**THE PROBLEM**:
Repeat the material exactly from its first line to the line that includes "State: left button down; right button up". Skip pictures.

Entries from a robot dataset:
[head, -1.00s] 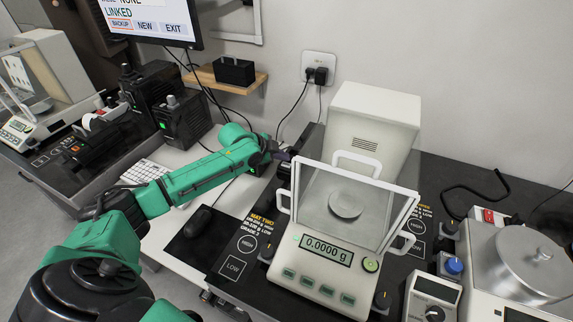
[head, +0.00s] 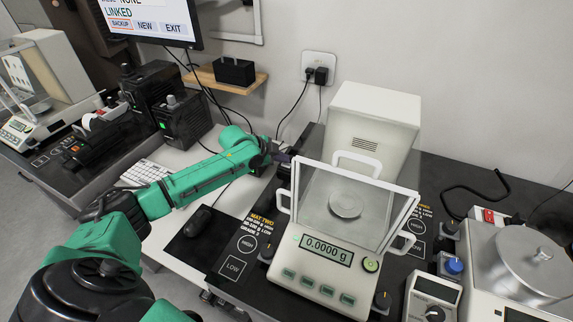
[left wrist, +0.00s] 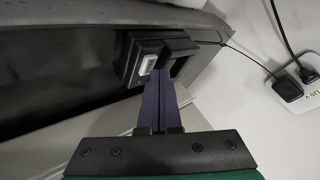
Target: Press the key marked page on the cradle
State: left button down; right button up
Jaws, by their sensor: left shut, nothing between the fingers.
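The cradle (left wrist: 134,60) is a small black block in the left wrist view, with a pale key (left wrist: 148,64) on its face. Any marking on the key is too small to read. My left gripper (left wrist: 162,74) has its two purple fingers shut together and empty. The fingertips are at the cradle, just right of the pale key in the picture; I cannot tell whether they touch it. In the head view my left gripper (head: 284,158) reaches behind the balance's left side, and the cradle is mostly hidden there. My right gripper is not in view.
A balance (head: 326,250) with a glass shield reading 0.0000 g stands right of my left arm. A mouse (head: 198,221) and keyboard (head: 147,172) lie by the arm. Cables hang from a wall socket (head: 319,68). A monitor (head: 150,20) shows LINKED.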

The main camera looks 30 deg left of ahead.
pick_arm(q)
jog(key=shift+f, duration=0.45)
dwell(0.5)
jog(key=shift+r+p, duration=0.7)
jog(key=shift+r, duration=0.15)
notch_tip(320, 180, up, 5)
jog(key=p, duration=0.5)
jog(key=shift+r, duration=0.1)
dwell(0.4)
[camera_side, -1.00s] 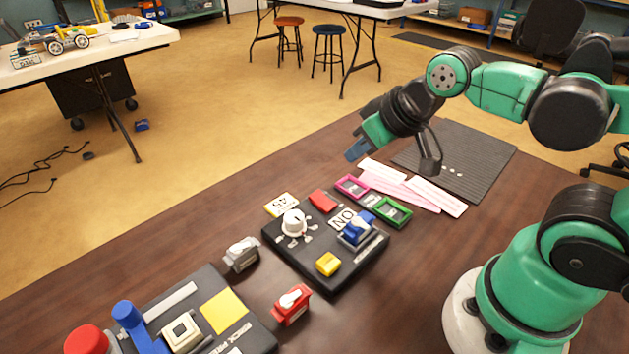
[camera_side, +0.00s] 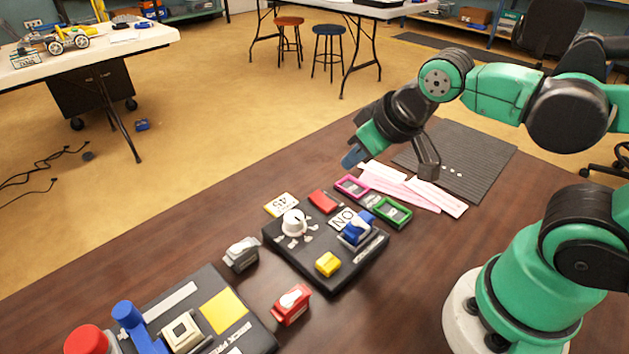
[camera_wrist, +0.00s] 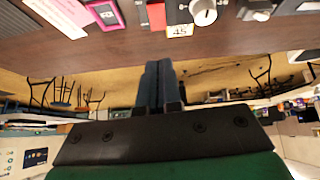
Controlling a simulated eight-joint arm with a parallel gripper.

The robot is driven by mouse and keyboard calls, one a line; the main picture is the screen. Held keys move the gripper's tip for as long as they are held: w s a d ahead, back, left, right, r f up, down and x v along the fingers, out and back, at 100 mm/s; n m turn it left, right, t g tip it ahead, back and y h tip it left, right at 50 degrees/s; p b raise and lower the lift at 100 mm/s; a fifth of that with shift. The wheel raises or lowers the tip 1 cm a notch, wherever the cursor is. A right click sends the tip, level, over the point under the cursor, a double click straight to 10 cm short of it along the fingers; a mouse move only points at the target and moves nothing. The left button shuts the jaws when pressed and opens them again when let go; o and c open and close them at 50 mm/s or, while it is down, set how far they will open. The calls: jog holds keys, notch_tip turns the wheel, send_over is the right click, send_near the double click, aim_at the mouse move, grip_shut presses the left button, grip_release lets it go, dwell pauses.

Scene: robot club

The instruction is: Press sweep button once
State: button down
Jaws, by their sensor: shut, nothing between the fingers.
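A black control panel (camera_side: 318,262) lies on the brown table in the side view. It carries a white knob (camera_side: 294,223), a blue switch (camera_side: 358,229) by an "ON" tag, and a yellow button (camera_side: 328,264). A red block (camera_side: 323,201) sits at its back edge beside a yellow-edged "45" tag (camera_side: 281,204). I cannot read which part is labelled sweep. My gripper (camera_side: 352,157) is shut and empty, above and behind the panel, apart from it. In the wrist view its closed fingers (camera_wrist: 158,68) point towards the table edge; the red block (camera_wrist: 157,15) and knob (camera_wrist: 203,11) show at the top.
Pink (camera_side: 351,187) and green (camera_side: 391,212) frames and pink-white strips (camera_side: 402,187) lie beside the panel. A grey switch (camera_side: 241,254), a red switch (camera_side: 291,305) and a second panel (camera_side: 253,333) with a red knob stand nearer the camera.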

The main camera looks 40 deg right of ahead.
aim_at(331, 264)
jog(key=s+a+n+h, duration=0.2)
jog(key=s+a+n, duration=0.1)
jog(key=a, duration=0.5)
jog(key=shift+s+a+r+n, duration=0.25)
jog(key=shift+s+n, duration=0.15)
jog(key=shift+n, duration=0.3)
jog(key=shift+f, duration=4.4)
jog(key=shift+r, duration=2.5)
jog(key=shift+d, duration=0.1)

**TASK RESPONSE**:
[head, -1.00s] 
[head, +0.00s] 
[left wrist, +0.00s] 
Target: Press the key marked page on the cradle
State: left button down; right button up

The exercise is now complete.